The other major thing I wanted to address is how you're approaching the construction of your animals' legs. Back in lesson 4, you were making decent use of the sausage method, though here you appear to have abandoned it altogether. Even when following along with the wolf demo, you appear to have deviated from the instructions (which employ the sausage method).
It's understandable that students sometimes decide that the legs they're looking at don't actually seem to look like a chain of sausages, so they use some other strategy - but within the scope of this course, it's also not correct. The key to keep in mind here is that the sausage method is not about capturing the legs precisely as they are - it is about laying in a base structure or armature that captures both the solidity and the gestural flow of a limb in equal measure, where the majority of other techniques lean too far to one side, either looking solid and stiff or gestural but flat. Once in place, we can then build on top of this base structure with more additional forms as shown here, here, and even here in the context of a dog's leg . Just make sure you start out with the sausages, precisely as the steps are laid out in that diagram - don't throw the technique out just because it doesn't immediately look like what you're trying to construct.

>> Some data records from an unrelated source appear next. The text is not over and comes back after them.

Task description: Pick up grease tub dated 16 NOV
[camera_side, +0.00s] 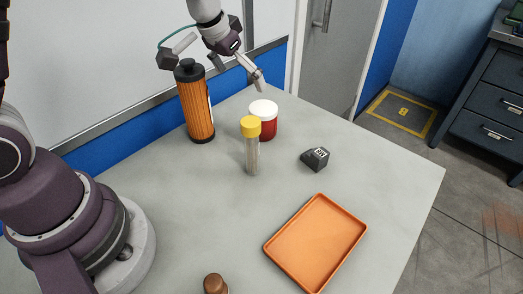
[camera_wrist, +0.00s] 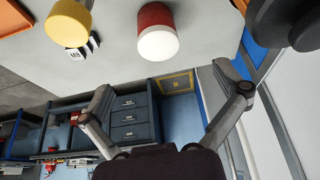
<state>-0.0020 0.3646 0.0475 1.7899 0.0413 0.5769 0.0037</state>
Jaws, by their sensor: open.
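A red tub (camera_side: 263,122) with a white lid stands upright towards the back of the grey table, behind a yellow-capped tube. It also shows at the top centre of the wrist view (camera_wrist: 156,18), lid towards the camera. No date can be read on it. My gripper (camera_side: 257,82) is above and just behind the tub in the side view, apart from it. In the wrist view my gripper (camera_wrist: 163,80) has its fingers spread wide with nothing between them, and the tub lies beyond the fingertips.
The clear tube with yellow cap (camera_side: 251,146) stands close in front of the tub. An orange canister with black top (camera_side: 198,108) stands left. A dark marked block (camera_side: 315,158) sits right, an orange tray (camera_side: 318,243) and a brown-topped object (camera_side: 214,284) in front. The table's right side is clear.

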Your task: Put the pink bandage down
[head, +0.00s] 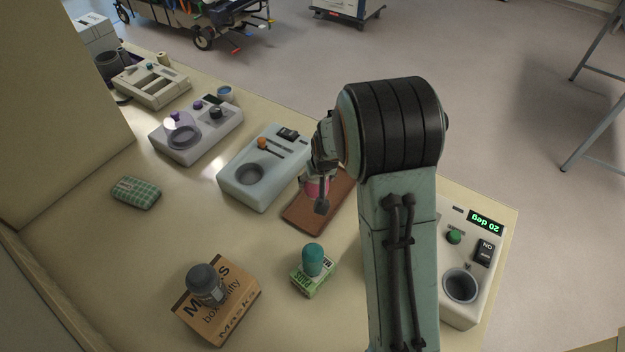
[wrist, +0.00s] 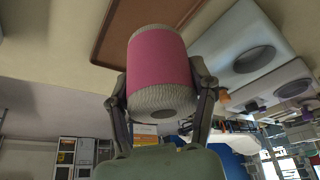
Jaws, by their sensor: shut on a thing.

Now, while those are the major points I wanted to mention, I do also want you to pay more attention to how you construct your animals' heads. As you can see in this tapir head demo and in this moose head demo, it's important that you treat the head as a three dimensional puzzle, with large chunks (the cheekbone, the muzzle, the brow ridge) all being fitted up against the eye socket. Do not allow the facial components to float loosely from one another.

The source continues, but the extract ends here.